Con una idea tan sencilla en apariencia, pero tan rica en complejidades, Rafael Azcona, con la ayuda de un director italiano casi debutante, Marco Ferreri, y la de un actor sublime y excepcional, José Isbert, compusieron en 1960 uno de los más terribles alegatos en defensa del hombre frente a la familia y la sociedad. Una película, El cochecito, tremenda, feroz, espeluznante, pero divertida como pocas, que marcó de forma determinante el sentido del mejor cine español que se hizo después.

Si en alguna de sus historias Rafael Azcona presentó al hombre como víctima de una sociedad que le manipula, atosiga y fuerza a hacer lo que no quiere, en El cochecito, a ese mismo hombre, el pobre don Anselmo, se le impide hacer lo que quiere, presionado por la ceguera e incomprensión de cuantos le rodean, empezando por su familia, de la que es su más directa víctima.

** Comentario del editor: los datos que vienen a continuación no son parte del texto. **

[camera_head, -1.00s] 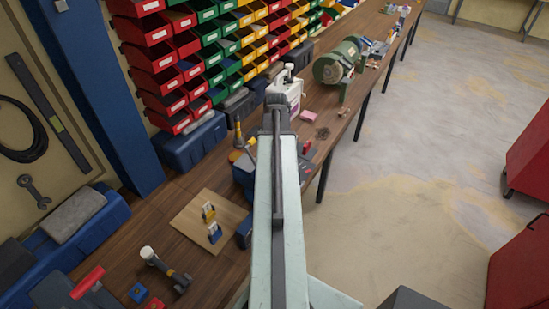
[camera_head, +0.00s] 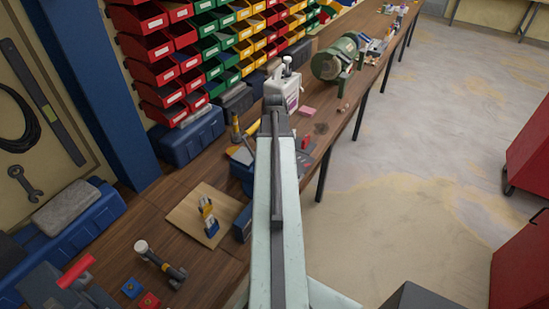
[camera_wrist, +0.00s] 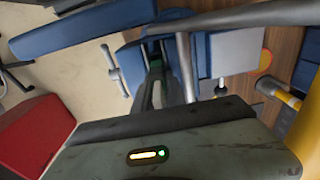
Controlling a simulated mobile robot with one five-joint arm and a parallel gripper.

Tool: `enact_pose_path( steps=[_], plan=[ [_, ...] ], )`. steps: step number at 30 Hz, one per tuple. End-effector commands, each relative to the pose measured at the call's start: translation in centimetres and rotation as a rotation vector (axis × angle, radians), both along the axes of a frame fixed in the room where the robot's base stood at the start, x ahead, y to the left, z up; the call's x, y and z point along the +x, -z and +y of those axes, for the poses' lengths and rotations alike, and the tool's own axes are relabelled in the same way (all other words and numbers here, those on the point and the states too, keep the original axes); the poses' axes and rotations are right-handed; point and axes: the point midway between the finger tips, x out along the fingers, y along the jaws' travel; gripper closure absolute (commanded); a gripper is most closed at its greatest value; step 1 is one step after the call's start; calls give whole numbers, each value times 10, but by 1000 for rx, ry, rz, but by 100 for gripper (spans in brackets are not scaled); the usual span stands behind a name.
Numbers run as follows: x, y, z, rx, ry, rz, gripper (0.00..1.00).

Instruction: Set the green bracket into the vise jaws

Sin embargo, y pese a lo que pudiera parecer, El cochecito, como lo fuera antes El pisito, y más tarde Plácido y El verdugo, estas dos ya con Berlanga, son películas sencillas y divertidas, en las que el humor, muchas veces salvaje y siempre sarcástico, prevalece por encima de la ferocidad de las situaciones. Porque aquí lo trágico esta siempre visto desde el prisma del humor, que no sólo no suaviza las atrocidades que cuenta, sino que las hace más terribles y negras, pese a resultar aparentemente más digeribles.

La influencia tan decisiva del tándem Azcona-Ferreri en algunas de las mejores películas españolas de todos los tiempos, no termina en su particular forma de entender la tragicomedia, el sainete trágico o como se le quiera llamar a tan singular invento, sino que afecta incluso a una muy personal forma de entender la puesta en escena, prevista desde la misma escritura del guión, que acota con minuciosidad algunos de los mejores hallazgos de ésta. Desde, por ejemplo, la nada caprichosa utilización del plano-secuencia, cargado siempre de sentido y expresividad, hasta el inteligente uso de la profundidad de campo, con dos, tres o más acciones y diálogos simultáneos dentro del cuadro, valorando de forma sumamente enriquecedora los detalles, objetos y fondos visuales, dentro del más riguroso control del ritmo interno de cada plano.

Y qué decir de los actores. Esa galería de geniales actores, que actúan sin que jamás se note la actuación, ayudados, claro es, por la sabia construcción de unos diálogos prodigiosos en naturalidad, ritmo y armonía. Actores pertenecientes a esa rara estirpe de intérpretes de nuestro mejor cine y teatro, que logran en esta película composiciones inolvidables, como las de los tristemente desaparecidos Lepe, Porcel, Ángel Álvarez, María Luisa Ponte, Riquelme... o los felizmente en activo López Vázquez, Chus Lampreave, José María Gavilán, María Isbert... presididos por el genio de José Isbert, que con su cuerpo, su rostro, su mirada, consigue transmitir como pocos esa triste sensación de soledad, inutilidad, desesperación, angustia y egoísmo, en uno de sus mejores trabajos, lo que no es poco decir si recordamos su brillantísima filmografía.

Sorprende, también, en El cochecito la increíble capacidad de observación de su director, para no sólo retratar este microcosmos social con el rigor de un entomólogo, sino también los ambientes y escenarios de un Madrid intencionadamente despersonalizado y gris, en ocasiones sucio, con hallazgos visuales de matices y detalles, propios de un sabio conocedor de nuestra mejor tradición de pícaros y saineteros, impensable en un italiano casi recién llegado.

Como el tratamiento de la anormalidad y su alegría y ganas de vivir, frente a la mezquindad, tristeza y aburrimiento de la supuesta normalidad. Sin olvidar nunca la ternura que, pese a la crueldad atroz del relato, sale a flote en ocasiones, como cuando aquel joven y enamorado tetrapléjico profundo, sumido en un patético cochecito que ni él mismo puede manejar, le dice inocentemente feliz y encantado a su novia: «En la vida no se puede tener todo, Julita».